--- PROBLEM DETAILS ---
Start at the line containing "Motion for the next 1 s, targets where", stop at the line containing "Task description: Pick", and please reproduce every line in between, both ends included, without pictures.

[Entries from a dataset]
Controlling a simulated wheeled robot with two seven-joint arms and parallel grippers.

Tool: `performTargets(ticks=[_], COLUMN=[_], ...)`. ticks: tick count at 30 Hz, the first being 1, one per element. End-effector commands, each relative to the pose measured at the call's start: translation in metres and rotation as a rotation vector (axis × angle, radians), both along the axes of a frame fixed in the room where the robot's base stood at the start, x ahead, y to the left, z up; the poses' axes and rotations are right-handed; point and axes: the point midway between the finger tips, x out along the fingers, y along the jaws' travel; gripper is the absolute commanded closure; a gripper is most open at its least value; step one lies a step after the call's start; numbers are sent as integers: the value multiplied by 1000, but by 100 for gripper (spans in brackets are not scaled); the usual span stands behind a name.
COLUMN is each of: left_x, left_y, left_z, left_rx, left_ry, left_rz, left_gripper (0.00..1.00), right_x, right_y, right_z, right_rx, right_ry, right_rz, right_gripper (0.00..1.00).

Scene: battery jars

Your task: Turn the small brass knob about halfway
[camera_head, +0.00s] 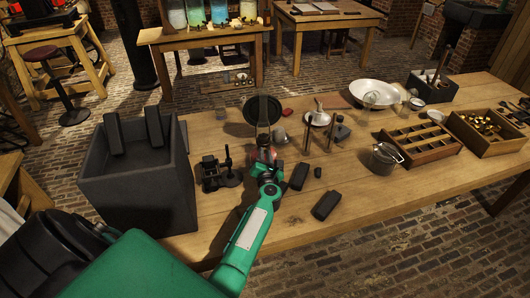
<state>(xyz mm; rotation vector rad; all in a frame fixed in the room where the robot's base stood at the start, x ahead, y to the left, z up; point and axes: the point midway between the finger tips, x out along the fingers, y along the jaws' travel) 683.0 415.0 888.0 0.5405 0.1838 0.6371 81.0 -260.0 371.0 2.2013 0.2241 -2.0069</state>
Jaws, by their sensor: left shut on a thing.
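My left gripper (266,156) is at the end of the green arm over the near middle of the wooden table. It is shut at the foot of a stand that carries a dark round disc (263,110). The small brass knob cannot be made out; the gripper's fingers cover the spot where they close. How far the knob is turned cannot be told. My right gripper is not in view.
A dark open box (140,190) stands left of my arm. Small black clamp-like parts (215,173) lie between them. Dark blocks (326,205) lie right of the arm. A lidded metal pot (385,158), white basin (374,92) and wooden trays (420,143) stand farther right.

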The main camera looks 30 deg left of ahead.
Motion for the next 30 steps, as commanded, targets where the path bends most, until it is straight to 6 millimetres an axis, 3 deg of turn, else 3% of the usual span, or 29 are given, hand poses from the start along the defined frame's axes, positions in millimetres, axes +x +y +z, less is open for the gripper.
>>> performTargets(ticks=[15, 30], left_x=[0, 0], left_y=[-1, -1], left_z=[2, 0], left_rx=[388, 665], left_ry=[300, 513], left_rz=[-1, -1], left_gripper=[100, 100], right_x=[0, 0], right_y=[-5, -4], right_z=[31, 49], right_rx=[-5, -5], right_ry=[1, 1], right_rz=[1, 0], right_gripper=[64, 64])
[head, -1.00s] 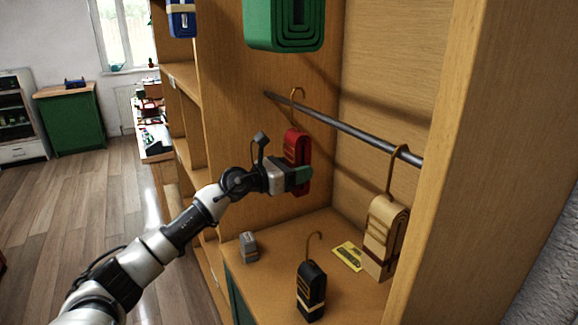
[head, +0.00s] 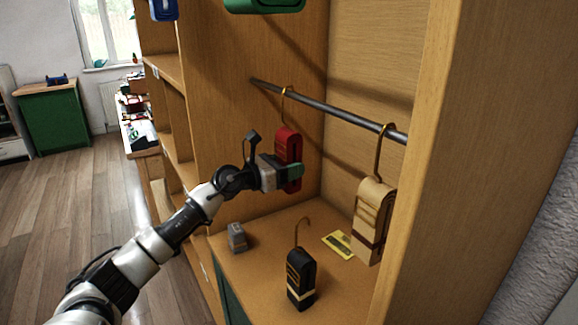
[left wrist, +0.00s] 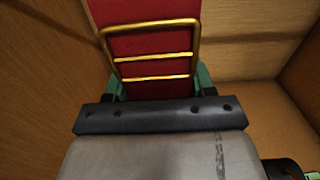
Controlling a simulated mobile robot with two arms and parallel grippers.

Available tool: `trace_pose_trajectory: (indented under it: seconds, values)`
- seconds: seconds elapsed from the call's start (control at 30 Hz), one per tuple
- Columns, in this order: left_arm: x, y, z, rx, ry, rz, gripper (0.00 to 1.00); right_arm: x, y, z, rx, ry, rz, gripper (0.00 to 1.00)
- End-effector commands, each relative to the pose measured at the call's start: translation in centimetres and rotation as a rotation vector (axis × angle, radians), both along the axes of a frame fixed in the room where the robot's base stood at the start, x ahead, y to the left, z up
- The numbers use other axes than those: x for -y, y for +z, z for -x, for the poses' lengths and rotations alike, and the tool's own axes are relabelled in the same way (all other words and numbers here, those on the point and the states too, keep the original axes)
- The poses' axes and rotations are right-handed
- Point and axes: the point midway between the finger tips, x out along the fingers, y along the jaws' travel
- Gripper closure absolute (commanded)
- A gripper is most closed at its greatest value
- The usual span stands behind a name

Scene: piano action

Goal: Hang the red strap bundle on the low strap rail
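The red strap bundle (head: 288,147) hangs upright at the back left of the cubby, its brass hook at the low strap rail (head: 330,108). The hook top shows just over the rail; whether it bears on it I cannot tell. My left gripper (head: 291,173) is at the bundle's lower part. In the left wrist view its green fingers (left wrist: 158,86) press both sides of the red bundle (left wrist: 150,45), below brass bars. My right gripper is not in view.
A tan strap bundle (head: 372,220) hangs on the rail's right end. A black bundle (head: 300,278) with a hook stands on the cubby floor near a yellow card (head: 338,244) and a small grey block (head: 236,237). A green bundle (head: 265,4) is above.

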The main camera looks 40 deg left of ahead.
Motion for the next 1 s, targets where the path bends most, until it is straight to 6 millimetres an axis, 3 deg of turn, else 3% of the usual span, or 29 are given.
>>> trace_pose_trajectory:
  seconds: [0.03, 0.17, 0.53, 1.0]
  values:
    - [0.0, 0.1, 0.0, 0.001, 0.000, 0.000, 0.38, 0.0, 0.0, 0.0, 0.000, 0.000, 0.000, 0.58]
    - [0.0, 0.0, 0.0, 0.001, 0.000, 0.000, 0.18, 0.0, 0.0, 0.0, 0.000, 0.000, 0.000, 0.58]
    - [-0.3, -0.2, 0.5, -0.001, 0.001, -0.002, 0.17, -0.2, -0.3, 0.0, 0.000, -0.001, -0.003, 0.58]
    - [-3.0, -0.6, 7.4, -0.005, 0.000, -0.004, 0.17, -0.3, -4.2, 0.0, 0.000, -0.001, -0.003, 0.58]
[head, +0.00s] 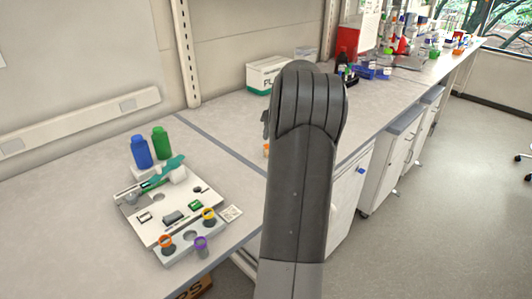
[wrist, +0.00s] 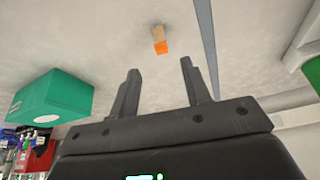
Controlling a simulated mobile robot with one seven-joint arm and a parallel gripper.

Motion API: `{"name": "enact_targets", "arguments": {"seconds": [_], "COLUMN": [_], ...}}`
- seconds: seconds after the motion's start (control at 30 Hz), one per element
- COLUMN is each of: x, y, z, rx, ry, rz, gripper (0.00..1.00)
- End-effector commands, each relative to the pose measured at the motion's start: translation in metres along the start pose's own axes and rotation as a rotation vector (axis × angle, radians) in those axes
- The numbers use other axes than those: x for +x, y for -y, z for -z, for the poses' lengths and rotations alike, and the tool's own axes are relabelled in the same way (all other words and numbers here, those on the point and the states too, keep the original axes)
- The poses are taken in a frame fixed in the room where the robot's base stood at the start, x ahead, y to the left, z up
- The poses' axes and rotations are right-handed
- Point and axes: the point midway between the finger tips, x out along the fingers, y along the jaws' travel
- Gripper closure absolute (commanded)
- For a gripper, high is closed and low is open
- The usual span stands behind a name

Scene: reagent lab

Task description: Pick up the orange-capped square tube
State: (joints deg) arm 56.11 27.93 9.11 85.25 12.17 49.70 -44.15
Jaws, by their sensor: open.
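The orange-capped tube (wrist: 159,38) lies or stands alone on the grey bench in the wrist view, with a pale body and a squarish orange cap. In the head view a small orange spot (head: 266,150), likely the same tube, shows at the left edge of my arm, which hides the rest. My gripper (wrist: 160,68) is open and empty, its two dark fingers apart. The tube appears beyond the fingertips, roughly centred between them, and is not touched. In the head view my arm mostly hides the gripper.
A green-and-white box (head: 270,74) stands at the back of the bench and shows in the wrist view (wrist: 52,96). A white tray (head: 150,230) carries orange-, yellow- and purple-topped containers at left, near blue (head: 141,152) and green (head: 160,143) bottles. Bench around the tube is clear.

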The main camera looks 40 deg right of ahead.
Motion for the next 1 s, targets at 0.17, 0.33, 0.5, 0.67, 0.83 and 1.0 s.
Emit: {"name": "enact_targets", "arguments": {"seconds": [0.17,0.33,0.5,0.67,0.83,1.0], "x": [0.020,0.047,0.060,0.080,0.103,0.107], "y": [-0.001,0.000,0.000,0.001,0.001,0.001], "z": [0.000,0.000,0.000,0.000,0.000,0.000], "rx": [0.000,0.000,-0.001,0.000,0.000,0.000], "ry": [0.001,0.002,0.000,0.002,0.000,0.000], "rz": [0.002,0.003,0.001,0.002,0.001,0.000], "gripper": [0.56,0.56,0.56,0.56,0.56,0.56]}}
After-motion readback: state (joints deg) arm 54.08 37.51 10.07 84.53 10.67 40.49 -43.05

--- TASK ANSWER ---
Motion for the next 1 s, targets where the path bends most, until it is straight to 6 millimetres an axis, 3 deg of turn, else 3% of the usual span, or 29 are given.
>>> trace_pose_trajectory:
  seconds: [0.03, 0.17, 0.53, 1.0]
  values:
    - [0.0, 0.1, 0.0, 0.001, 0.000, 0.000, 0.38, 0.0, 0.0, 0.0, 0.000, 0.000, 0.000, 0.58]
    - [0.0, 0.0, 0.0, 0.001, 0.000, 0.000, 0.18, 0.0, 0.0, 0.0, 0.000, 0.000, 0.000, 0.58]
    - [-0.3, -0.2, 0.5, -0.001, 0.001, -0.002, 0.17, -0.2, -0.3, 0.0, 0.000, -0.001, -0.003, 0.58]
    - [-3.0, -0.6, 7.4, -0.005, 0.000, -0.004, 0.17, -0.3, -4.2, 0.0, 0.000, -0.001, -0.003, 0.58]
[head, +0.00s] 
[wrist, +0.00s] 
Controlling a simulated mobile robot with one seven-joint arm and a parallel gripper.

Motion API: `{"name": "enact_targets", "arguments": {"seconds": [_], "COLUMN": [_], ...}}`
- seconds: seconds after the motion's start (control at 30 Hz), one per element
- COLUMN is each of: x, y, z, rx, ry, rz, gripper (0.00..1.00)
- End-effector commands, each relative to the pose measured at the motion's start: translation in metres along the start pose's own axes and rotation as a rotation vector (axis × angle, radians) in those axes
- The numbers use other axes than those: x for +x, y for -y, z for -z, for the poses' lengths and rotations alike, and the tool's own axes are relabelled in the same way (all other words and numbers here, those on the point and the states too, keep the original axes)
- The poses are taken in a frame fixed in the room where the robot's base stood at the start, x ahead, y to the left, z up
- The poses' axes and rotations are right-handed
- Point and axes: the point midway between the finger tips, x out along the fingers, y along the jaws' travel
- Gripper closure absolute (commanded)
- For a gripper, high is closed and low is open
- The usual span stands behind a name

Scene: reagent lab

Task description: Pick up the orange-capped square tube

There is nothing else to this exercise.